Fourth overall in 2011 and winner of the king of the mountains last year, Voeckler has also won four Tour de France stages and spent twenty days in the yellow jersey during his career, and said that he would have a free role in Europcar’s line-up.
“It’s clear that for the general classification, the leader is Pierre Rolland as he’s finished eighth and tenth in the last two Tours,” Voeckler told RMC. “As for me, I’ll have a free role. I think I’ve achieved everything within my capabilities at the Tour de France. I don’t have a fixed objective but I’m not ruling anything out either.”
Rolland’s Tour build-up has been a troubled one however, and the Frenchman had to hand his racing licence back for eight days after he recorded abnormally low levels of cortisol in additional testing carried out by the MPCC (Movement for Credible Cycling) during the Critérium du Dauphiné. The MPCC’s tests for cortisol have been designed to combat the use of cortisone in the professional peloton.
“I’ve taken the stance of not speaking about it, I’ve stayed focused on myself and that hasn’t gone badly for me this week,” Voeckler told RTL-L’Équipe when asked about the Rolland affair.
Voeckler’s own approach to July has not been without its problems, as he suffered a broken collarbone in a crash at Amstel Gold Race. Stage victory at the Critérium du Dauphiné and the overall win at the Route du Sud were an indication that his form is headed in the right direction ahead of the Tour.
“Just because things have gone well at the Dauphiné or the Route du Sud doesn’t necessarily mean that they’ll go well in July,” Voeckler warned. “But in terms of morale, it’s done me a lot of good because I’ve really been missing a bit of success since the start of the year.”
Voeckler’s Route du Sud victory is a timely one for his Europcar team, which was criticised for its failure to withdraw Rolland from the Dauphiné immediately, as per MPCC protocol. The French team is also on the hunt for a new sponsor, given that Europcar’s contract expires at the end of the year.

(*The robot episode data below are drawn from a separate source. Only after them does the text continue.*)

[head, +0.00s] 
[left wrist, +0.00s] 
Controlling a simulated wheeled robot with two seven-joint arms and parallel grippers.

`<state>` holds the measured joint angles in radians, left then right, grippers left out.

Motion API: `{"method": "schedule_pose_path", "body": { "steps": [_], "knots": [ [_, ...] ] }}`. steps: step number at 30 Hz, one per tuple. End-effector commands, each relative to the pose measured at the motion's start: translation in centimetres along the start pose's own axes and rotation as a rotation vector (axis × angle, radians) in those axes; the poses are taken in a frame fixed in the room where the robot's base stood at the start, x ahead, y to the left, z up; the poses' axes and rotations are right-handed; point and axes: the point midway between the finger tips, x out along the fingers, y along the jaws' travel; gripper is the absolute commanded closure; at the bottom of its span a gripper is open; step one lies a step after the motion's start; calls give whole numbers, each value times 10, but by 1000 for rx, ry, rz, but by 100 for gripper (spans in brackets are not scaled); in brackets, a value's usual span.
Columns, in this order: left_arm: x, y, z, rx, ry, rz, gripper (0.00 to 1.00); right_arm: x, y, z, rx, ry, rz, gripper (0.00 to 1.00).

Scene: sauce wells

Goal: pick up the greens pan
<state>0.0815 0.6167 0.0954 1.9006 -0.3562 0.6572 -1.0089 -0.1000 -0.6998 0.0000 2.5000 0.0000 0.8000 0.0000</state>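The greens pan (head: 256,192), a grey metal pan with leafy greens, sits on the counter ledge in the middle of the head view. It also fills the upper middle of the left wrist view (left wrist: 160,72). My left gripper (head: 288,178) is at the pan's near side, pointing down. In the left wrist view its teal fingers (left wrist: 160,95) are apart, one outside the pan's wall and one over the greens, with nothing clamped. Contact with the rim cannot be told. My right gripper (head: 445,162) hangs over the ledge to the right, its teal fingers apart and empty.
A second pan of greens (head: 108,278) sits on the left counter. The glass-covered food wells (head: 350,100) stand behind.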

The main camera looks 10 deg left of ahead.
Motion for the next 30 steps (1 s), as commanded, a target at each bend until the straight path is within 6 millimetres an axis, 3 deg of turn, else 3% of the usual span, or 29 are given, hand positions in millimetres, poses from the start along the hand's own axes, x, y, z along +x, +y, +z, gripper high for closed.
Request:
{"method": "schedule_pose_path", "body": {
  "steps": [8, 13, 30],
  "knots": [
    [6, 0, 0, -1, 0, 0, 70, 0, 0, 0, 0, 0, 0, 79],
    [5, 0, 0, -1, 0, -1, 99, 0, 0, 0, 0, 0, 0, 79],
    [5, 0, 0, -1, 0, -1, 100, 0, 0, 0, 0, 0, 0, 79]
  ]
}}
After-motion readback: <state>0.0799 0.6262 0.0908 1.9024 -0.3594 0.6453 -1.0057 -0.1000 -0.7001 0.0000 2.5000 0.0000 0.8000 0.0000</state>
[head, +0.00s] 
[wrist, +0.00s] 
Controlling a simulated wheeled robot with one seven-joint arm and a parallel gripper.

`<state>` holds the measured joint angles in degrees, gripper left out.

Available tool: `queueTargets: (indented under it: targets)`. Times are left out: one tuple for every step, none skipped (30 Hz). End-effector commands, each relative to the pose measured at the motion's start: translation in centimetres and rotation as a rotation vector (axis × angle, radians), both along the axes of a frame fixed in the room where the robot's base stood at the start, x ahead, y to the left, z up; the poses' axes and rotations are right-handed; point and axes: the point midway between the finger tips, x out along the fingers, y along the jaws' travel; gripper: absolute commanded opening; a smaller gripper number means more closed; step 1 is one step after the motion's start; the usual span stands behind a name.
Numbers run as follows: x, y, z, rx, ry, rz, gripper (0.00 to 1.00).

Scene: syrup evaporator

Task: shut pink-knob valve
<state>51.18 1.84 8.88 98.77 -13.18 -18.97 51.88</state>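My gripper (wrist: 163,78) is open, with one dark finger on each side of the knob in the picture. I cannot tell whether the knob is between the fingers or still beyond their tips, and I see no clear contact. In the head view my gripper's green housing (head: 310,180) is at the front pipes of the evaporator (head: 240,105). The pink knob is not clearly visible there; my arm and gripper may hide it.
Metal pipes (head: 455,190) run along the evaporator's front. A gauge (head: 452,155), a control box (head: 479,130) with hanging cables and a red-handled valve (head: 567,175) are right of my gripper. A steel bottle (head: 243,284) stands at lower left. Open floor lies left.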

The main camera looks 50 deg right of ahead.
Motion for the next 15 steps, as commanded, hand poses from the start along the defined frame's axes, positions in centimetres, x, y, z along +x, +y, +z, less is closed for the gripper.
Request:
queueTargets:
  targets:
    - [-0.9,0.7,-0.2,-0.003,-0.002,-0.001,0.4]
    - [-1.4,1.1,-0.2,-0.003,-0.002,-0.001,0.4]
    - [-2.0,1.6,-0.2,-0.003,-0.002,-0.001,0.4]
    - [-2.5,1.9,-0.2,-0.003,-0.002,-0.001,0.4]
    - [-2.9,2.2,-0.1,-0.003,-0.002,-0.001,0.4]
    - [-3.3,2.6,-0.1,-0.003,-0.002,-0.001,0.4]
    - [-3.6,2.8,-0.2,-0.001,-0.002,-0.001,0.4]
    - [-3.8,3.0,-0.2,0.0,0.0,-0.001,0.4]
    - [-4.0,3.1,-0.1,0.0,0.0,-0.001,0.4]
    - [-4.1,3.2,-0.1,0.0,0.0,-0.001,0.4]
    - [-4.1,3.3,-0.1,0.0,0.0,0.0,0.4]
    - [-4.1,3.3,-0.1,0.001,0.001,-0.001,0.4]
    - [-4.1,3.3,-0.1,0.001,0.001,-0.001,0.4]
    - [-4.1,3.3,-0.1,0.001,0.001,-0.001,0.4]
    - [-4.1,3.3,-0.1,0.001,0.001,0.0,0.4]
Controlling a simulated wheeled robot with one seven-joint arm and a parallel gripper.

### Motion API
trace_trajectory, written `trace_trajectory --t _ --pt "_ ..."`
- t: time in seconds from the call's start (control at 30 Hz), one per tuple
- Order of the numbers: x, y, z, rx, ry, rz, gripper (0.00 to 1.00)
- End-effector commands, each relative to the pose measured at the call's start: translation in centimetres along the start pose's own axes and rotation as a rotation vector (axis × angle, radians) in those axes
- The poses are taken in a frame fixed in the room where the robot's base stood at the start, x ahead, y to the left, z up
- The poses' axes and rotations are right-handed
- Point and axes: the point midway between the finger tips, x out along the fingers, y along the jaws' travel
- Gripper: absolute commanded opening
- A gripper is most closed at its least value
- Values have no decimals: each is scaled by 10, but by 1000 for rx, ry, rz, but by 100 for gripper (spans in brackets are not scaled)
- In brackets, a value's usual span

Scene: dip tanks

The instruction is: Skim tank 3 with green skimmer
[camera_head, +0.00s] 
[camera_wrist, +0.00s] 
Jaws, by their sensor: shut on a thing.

For his part, Voeckler was pleased simply to have triumphed in his happy hunting ground of the Pyrenees. He all but sealed the polka dot jersey at last year’s Tour by winning into Bagnères-de-Luchon and his Route du Sud stage victory arrived in the same town.
“The majority of Pyrenean cols are around 10 kilometres long, apart from the Tourmalet and the Aubisque,” Voeckler told RMC. “I really like these short and repetitive efforts. I’ve ridden on these roads since I was young and I don’t need any particular reconnaissance.”